* **DIRECTIVE**: Copy out every line containing the word "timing".

* **DATASET CONTENT**:
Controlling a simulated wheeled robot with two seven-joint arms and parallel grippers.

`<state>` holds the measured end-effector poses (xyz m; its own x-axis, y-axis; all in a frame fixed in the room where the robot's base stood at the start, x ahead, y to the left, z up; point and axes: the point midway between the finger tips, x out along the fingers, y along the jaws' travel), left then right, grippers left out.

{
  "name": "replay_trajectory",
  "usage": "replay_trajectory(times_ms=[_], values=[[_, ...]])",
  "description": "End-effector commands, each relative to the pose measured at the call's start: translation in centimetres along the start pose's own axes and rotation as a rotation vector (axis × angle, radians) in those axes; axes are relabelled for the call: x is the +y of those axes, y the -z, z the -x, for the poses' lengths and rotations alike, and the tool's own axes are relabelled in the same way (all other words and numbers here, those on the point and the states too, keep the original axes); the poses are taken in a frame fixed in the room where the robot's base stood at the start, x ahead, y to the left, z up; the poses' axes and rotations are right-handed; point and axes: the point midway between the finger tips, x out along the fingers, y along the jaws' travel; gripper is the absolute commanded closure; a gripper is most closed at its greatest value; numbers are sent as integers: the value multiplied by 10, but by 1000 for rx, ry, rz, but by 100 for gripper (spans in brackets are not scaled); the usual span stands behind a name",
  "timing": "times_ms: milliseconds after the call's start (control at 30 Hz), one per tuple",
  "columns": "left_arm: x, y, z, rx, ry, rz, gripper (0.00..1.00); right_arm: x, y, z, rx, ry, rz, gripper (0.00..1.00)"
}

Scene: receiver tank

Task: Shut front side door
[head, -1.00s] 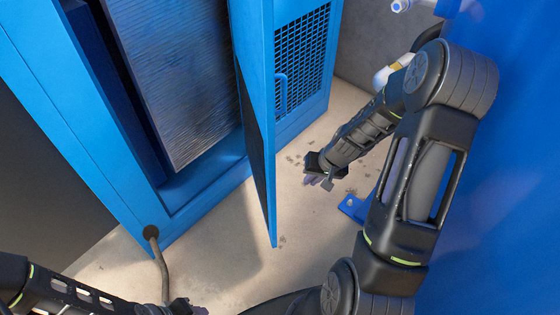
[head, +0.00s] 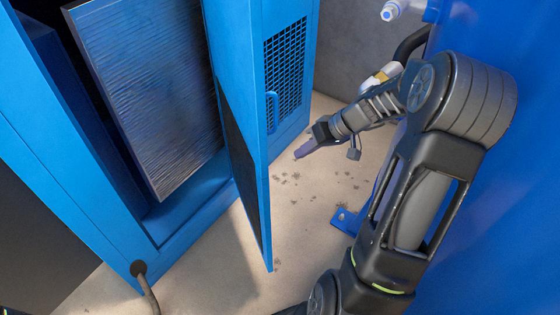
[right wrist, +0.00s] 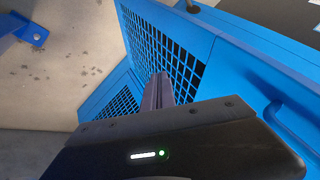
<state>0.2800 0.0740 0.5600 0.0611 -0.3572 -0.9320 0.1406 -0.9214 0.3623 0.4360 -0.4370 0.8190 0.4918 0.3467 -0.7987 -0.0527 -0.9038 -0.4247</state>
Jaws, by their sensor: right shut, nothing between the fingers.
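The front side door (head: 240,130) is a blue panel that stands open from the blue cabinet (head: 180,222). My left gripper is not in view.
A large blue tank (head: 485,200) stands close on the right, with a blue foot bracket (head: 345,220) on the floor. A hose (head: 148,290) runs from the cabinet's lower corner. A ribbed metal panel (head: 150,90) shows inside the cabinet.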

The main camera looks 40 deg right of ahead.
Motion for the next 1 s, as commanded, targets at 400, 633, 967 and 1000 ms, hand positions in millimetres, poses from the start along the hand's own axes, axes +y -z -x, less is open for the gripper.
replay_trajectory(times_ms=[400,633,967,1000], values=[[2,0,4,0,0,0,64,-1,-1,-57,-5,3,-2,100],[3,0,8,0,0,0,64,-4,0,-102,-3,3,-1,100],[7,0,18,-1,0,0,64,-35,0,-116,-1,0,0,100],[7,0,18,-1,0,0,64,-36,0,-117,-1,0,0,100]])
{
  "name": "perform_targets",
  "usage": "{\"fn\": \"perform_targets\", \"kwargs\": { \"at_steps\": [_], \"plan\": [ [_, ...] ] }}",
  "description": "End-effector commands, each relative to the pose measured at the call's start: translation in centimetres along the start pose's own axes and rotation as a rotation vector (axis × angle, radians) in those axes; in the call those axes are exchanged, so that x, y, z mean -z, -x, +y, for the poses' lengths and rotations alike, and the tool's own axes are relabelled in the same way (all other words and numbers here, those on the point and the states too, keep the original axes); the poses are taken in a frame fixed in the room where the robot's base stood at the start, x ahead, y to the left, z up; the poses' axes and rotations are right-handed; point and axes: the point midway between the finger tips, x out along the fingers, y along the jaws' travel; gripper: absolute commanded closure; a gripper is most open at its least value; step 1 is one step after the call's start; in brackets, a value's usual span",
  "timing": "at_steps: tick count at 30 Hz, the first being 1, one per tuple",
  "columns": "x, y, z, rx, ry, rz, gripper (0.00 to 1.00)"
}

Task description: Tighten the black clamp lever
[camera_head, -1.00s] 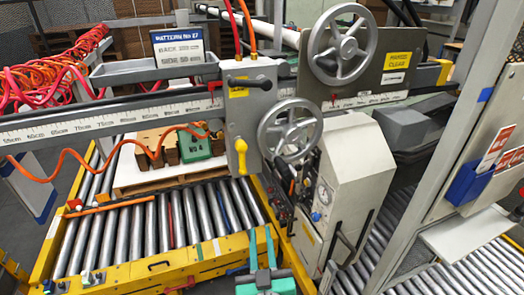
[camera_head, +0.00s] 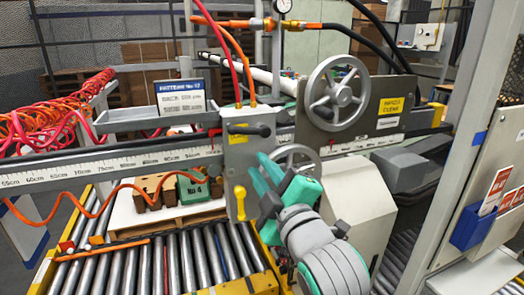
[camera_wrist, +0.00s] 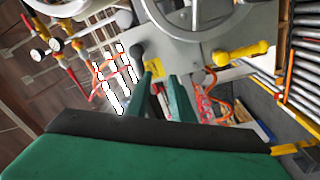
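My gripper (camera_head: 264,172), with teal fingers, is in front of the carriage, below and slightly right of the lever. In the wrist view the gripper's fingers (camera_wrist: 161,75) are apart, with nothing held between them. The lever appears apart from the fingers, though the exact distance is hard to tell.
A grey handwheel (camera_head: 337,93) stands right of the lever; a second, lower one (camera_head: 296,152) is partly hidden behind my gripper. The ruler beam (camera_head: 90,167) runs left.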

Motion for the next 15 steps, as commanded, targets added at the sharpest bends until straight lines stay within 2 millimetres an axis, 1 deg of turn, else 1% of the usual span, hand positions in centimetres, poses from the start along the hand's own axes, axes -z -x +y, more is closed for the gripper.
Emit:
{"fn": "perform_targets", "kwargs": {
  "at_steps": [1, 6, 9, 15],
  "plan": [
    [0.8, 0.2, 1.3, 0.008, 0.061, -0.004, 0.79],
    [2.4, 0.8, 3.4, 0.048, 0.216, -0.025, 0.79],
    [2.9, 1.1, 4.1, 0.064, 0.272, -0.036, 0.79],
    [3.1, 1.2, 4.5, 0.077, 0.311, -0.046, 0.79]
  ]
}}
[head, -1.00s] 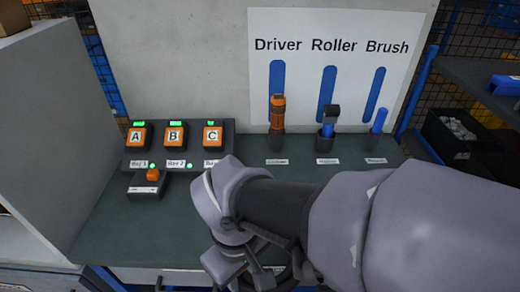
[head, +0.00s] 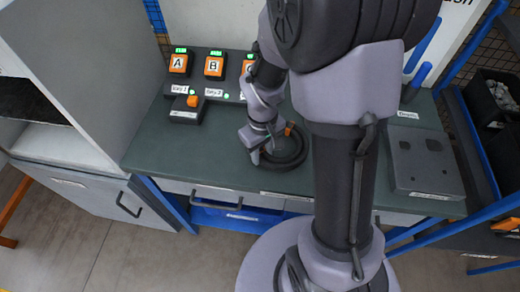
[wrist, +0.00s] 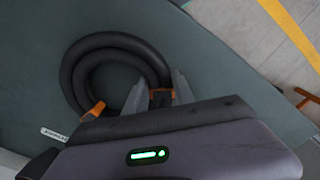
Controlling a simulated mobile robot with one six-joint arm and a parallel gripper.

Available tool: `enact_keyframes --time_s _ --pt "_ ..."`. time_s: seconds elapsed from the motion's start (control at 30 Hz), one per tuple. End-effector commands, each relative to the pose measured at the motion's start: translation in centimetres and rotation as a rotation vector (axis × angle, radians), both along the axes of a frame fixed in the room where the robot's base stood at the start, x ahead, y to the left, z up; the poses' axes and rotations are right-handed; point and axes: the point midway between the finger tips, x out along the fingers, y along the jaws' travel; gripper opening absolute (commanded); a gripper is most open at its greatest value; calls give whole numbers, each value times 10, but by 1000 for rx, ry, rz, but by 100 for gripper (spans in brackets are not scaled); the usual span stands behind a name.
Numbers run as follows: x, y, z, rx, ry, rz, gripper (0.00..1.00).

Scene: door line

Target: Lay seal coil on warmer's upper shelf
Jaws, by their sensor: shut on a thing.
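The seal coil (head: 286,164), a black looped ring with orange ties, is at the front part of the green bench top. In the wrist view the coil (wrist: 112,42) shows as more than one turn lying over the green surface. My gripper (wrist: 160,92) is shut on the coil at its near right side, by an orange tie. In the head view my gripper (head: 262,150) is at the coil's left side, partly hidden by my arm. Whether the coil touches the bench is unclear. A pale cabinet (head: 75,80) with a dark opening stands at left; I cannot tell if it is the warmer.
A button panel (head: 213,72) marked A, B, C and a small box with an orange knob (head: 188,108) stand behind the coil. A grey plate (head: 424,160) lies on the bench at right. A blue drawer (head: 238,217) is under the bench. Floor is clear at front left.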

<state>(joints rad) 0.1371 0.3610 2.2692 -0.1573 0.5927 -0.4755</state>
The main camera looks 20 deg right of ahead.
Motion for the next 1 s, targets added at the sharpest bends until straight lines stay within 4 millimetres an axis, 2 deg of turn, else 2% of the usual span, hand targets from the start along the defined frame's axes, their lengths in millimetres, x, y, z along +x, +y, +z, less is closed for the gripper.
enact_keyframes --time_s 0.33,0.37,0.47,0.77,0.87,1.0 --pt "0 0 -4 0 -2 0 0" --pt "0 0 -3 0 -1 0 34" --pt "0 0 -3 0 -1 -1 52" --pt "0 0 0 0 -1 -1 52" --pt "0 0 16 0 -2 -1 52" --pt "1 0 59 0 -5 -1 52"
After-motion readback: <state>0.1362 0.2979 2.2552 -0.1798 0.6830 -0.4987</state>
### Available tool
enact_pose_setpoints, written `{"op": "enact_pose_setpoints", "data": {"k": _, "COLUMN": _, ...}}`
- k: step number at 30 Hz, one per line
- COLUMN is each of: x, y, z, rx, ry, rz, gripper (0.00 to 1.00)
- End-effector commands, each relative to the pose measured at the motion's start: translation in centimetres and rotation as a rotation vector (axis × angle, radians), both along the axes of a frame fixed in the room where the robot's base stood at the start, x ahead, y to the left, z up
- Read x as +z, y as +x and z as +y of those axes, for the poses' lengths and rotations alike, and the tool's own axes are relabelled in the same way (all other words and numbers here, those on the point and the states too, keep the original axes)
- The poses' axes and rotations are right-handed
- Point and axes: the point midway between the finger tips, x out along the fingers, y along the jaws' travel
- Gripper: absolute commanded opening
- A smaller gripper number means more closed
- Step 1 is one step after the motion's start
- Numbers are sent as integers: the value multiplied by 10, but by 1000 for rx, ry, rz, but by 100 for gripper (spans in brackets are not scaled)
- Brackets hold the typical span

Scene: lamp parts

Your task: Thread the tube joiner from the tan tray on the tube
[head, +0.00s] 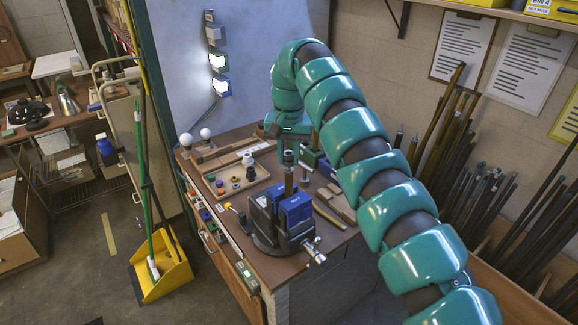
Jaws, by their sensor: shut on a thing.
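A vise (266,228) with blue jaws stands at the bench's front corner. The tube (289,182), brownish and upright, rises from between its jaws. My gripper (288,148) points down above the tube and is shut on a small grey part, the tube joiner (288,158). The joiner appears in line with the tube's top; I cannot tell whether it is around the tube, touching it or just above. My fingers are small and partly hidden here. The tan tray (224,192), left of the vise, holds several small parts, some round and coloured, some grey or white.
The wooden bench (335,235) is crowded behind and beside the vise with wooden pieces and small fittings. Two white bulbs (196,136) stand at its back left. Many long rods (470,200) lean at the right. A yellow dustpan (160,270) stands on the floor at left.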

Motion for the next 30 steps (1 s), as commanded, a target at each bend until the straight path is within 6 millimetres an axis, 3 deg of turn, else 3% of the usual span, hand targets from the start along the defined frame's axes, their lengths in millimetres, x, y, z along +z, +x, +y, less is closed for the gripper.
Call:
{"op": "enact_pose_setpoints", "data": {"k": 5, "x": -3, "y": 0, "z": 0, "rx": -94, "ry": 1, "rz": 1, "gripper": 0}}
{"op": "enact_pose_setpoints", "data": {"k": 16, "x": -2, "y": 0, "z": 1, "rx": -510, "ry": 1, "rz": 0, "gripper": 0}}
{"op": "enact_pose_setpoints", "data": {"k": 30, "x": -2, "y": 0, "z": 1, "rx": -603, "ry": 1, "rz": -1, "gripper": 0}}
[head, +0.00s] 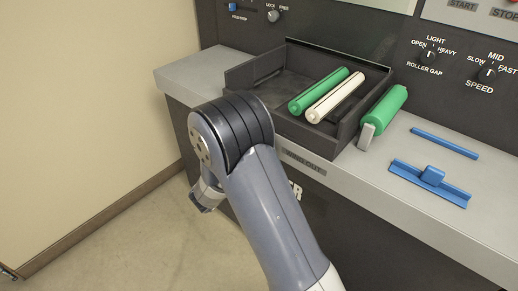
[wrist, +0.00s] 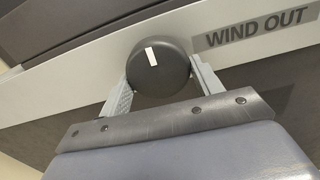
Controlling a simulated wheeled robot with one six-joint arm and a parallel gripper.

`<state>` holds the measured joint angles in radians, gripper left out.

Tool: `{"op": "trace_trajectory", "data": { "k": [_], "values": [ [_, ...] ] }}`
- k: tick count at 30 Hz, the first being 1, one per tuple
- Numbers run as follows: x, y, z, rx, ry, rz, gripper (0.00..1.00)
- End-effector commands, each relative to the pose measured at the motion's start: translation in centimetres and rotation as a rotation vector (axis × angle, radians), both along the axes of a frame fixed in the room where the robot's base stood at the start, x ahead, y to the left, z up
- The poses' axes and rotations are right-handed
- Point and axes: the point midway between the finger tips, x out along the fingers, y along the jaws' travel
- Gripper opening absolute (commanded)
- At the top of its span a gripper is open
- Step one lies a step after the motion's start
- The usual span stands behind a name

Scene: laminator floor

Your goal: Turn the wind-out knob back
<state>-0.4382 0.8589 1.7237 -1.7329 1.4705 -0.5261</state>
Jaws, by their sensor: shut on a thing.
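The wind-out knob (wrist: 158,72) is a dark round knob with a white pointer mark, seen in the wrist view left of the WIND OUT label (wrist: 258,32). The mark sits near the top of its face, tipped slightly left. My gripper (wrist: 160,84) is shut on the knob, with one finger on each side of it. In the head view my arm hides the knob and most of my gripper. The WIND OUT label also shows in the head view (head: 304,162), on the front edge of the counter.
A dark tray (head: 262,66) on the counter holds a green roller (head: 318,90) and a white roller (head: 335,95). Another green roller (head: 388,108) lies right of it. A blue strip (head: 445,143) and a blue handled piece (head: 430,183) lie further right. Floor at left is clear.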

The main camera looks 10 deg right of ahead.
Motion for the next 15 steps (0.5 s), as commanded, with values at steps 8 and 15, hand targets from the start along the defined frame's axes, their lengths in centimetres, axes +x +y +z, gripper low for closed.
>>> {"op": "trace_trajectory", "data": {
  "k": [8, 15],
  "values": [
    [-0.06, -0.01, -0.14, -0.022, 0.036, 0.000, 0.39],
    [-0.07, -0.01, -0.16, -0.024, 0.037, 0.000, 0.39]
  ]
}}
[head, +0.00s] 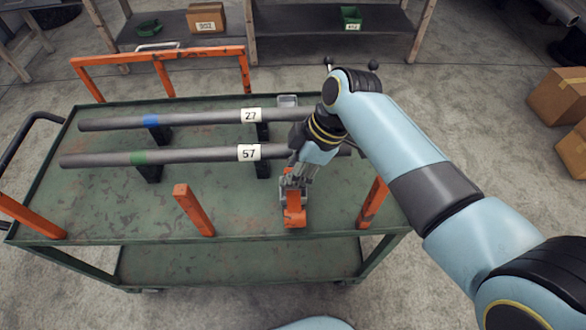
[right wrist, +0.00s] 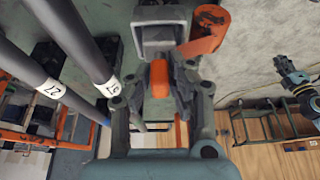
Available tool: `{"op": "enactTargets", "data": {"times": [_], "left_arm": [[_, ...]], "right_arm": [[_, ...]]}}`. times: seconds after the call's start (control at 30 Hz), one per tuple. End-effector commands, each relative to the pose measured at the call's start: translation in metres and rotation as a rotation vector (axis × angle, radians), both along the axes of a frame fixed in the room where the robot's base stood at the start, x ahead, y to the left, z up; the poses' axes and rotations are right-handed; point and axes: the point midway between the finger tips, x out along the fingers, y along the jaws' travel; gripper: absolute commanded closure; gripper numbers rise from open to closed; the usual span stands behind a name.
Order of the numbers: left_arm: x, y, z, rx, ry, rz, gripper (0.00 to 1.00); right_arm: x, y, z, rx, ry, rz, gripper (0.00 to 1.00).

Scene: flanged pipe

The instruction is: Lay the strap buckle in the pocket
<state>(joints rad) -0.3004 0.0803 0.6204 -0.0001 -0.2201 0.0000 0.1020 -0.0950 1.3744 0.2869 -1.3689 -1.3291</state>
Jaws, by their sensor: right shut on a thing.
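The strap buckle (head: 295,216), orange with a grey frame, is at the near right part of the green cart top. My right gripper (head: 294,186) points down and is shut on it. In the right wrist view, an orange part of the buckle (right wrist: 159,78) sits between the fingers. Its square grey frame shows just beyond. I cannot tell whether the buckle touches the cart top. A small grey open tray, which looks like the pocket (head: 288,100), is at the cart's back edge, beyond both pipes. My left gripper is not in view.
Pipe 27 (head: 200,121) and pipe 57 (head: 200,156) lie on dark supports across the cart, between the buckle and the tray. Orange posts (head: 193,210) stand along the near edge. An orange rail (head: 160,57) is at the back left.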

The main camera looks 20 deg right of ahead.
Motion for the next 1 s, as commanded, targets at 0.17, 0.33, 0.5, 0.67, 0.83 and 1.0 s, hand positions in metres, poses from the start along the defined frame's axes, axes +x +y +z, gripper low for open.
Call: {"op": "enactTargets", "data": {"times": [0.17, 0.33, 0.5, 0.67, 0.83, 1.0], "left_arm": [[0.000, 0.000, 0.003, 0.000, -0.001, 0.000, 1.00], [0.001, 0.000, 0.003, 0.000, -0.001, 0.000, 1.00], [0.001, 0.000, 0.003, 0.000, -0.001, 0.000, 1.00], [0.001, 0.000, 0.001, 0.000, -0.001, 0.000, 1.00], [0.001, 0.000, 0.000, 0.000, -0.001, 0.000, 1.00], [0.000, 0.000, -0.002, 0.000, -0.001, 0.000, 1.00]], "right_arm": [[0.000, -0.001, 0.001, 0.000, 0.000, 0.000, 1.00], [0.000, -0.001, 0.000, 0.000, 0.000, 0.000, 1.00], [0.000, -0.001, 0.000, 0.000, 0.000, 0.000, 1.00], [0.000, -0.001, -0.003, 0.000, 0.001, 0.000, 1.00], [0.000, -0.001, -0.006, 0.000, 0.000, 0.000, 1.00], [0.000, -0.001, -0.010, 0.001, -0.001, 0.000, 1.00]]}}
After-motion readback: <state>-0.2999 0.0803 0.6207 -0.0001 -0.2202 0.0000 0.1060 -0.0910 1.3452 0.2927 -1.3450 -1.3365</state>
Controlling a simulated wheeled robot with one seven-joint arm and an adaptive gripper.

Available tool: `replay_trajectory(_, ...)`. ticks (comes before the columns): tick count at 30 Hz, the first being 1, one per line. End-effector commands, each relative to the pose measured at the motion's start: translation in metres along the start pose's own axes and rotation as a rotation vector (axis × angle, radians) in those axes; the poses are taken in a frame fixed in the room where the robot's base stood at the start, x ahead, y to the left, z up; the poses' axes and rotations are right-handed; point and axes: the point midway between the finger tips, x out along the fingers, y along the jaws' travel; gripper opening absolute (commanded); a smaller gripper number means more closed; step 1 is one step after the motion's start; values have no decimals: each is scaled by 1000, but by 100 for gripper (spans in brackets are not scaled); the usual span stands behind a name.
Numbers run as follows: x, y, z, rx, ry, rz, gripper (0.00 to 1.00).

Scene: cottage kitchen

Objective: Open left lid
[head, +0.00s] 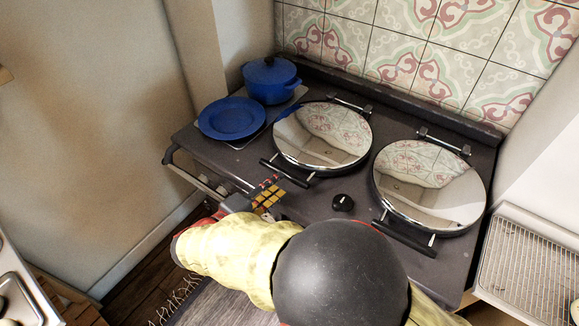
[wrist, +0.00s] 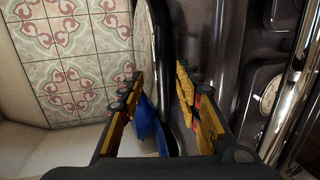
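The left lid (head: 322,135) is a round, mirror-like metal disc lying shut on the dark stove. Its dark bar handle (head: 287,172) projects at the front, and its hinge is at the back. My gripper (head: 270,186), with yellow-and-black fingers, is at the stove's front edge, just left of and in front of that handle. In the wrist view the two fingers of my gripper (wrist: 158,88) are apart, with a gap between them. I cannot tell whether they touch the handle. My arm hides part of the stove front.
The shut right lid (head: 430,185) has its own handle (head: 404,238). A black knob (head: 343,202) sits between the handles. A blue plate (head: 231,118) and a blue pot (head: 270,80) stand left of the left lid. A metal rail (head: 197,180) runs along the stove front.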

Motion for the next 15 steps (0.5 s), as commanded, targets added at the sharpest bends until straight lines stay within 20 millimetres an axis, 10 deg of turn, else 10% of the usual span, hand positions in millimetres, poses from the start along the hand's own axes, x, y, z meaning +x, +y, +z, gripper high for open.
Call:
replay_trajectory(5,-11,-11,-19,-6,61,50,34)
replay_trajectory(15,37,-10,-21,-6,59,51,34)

* **WRITTEN ANSWER**:
  "timing": "times_ms: milliseconds after the call's start (control at 30 Hz), one per tuple",
  "timing": "at_steps: tick count at 30 Hz, the first being 1, one per tuple",

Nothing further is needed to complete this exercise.